Sunday, February 20, 2011

a lens into the potjie




In December 2010 and January 2011 I traveled to India. I had a backpack and my camera gear. I went with a friend of mine, an artist from Hermanus, Western Cape. We hurled ourselves into the sense-assaulting void, with our sensitivity directed towards imagery.

The still photograph, as with the painting, prides itself in its momentariness; it is a brief, unnatural freeze-frame of reality, it works phenomenologically: the photograph, despite the violence, smell and noise which surrounds the objects within it, returns to a state of ‘stillness’ and ‘silence’. It reaches out to the viewer, producing a kind of ‘thunder-struck effect, a form of suspense and phenomenal immobility’ which interrupts the world; a ‘freeze-frame effect in which the dizzying impact and magical eccentricity of the detail is seen.’ Thus, photography’s role is not necessarily to illustrate an event, but rather to be an event itself; revealing the singularity of an event’s details, where the object of the photograph obtains ‘the force of pure event’. These events however, run risk of falling into the repository of the exoticised gaze. By being a westerner, absolutely everything i saw could have been rendered interesting and necessary to capture. But why necessary? what was my intention? what was my agenda? what India was i trying to show to whom, and for what purposes exactly, other than it being totally "other" to what is familiar back home?

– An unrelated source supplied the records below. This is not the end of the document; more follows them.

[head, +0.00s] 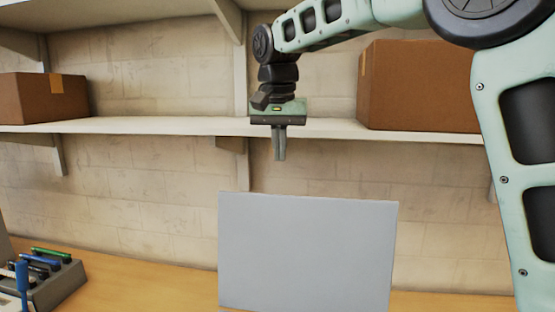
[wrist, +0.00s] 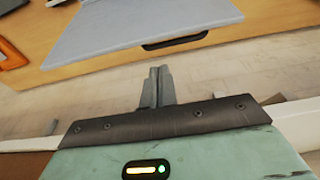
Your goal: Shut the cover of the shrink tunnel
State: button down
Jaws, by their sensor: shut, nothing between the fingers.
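A flat light-grey panel (head: 308,250), which looks like the raised cover of the shrink tunnel, stands up above the wooden worktop in the head view. The machine body under it is not visible there. In the wrist view the grey panel (wrist: 140,25) is at the top, with a dark handle (wrist: 175,40) along its near edge. My gripper (head: 279,156) points down above the panel's top edge, apart from it, near shelf height. Its fingers (wrist: 157,75) are together and empty, short of the handle in the wrist view.
A white shelf (head: 170,125) runs along the wall behind my gripper, with brown boxes at left (head: 40,100) and right (head: 415,85). A grey holder with pens (head: 55,285) is on the worktop (head: 130,275) at lower left. An orange item (wrist: 10,55) is at the wrist view's left edge.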

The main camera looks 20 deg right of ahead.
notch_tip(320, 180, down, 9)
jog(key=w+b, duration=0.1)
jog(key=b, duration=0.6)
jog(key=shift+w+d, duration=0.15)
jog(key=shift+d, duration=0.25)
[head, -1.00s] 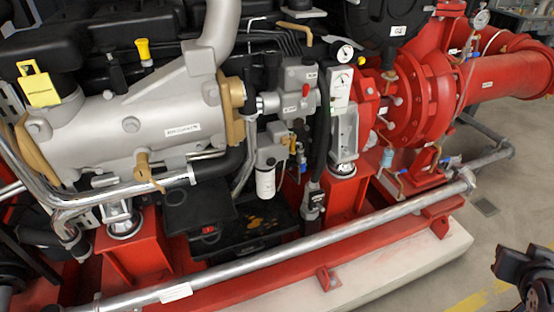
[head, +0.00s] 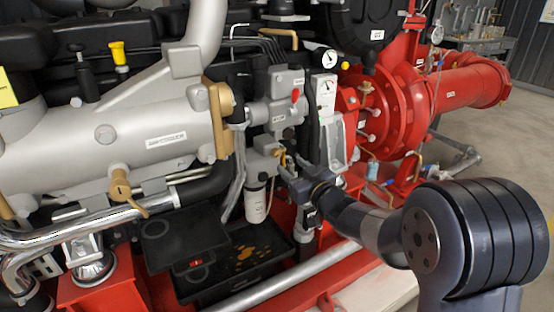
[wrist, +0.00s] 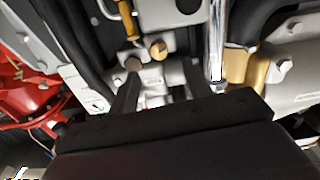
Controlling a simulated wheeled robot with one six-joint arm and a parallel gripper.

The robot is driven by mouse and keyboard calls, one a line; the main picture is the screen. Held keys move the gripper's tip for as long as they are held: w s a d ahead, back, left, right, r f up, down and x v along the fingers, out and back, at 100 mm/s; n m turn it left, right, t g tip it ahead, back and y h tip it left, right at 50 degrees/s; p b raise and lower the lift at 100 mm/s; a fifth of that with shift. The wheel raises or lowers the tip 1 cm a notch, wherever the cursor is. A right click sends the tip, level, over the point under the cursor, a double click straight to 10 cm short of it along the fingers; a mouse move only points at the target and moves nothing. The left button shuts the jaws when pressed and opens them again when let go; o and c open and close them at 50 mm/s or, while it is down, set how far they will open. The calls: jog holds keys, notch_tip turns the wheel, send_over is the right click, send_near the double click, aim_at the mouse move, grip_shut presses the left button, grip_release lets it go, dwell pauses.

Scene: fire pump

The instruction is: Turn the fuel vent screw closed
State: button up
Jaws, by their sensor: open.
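The fuel filter housing (head: 262,165) is a grey block with a white filter canister (head: 257,205) below it, mid-frame in the head view. A small brass fitting (head: 281,156) shows at its right side. In the wrist view a round brass screw head (wrist: 158,48) sits on a grey block; I take it as the vent screw, but cannot be sure. My gripper (head: 288,168) reaches in from the right beside the housing. In the wrist view its fingers (wrist: 157,92) are apart, just below the screw head in the picture, with no visible grip on it. The fingertips are partly hidden.
A grey block with a red lever (head: 294,96) is above the housing. A gauge panel (head: 325,95) stands close to its right. A black tray (head: 240,258) lies below. Red pump pipework (head: 400,110) is to the right; open floor lies beyond it.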

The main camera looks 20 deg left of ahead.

The answers to these questions is not as clear-cut as i would like them to be, and this blog, and these spaces, shall be a platform for me to try and work the conundrum out. Mostly, my images take on a documentary position - i was foreign, they were local. This binary of me vs them, familiar vs exotic is a tough space to navigate thro, especially when this is the fact of the matter. I thus tried to experiment with my positioning: i tried to render my position conceptual in the sense that i would try and represent what it is that i see thro different self-reflexive lenses. This is executed thro a mix of landscape photographs, permissible portraits, and street photographs, where i would take photos from my waist, without aiming properly, and without the subjects knowing they were being photographed.

The effect is an eclectic one. The landscapes were obviously totally designed frames by my eye and viewfinder. The portraits were as the subject sought fit to represent themselves, but i also dictated that frame by the position i assumed. The street scenes were then an exercise in a zen-like spontaneity: it was not voyeuristic and othering to me;

rather, it became a non-actional action, a non-guided blast into the abyss,

a lightning bolt into the void

a cast & retrieving,

where the the retrieving is sidelined by the vitality and energy of the casting,
a ruthless device which may capture the physical world of form in our absence.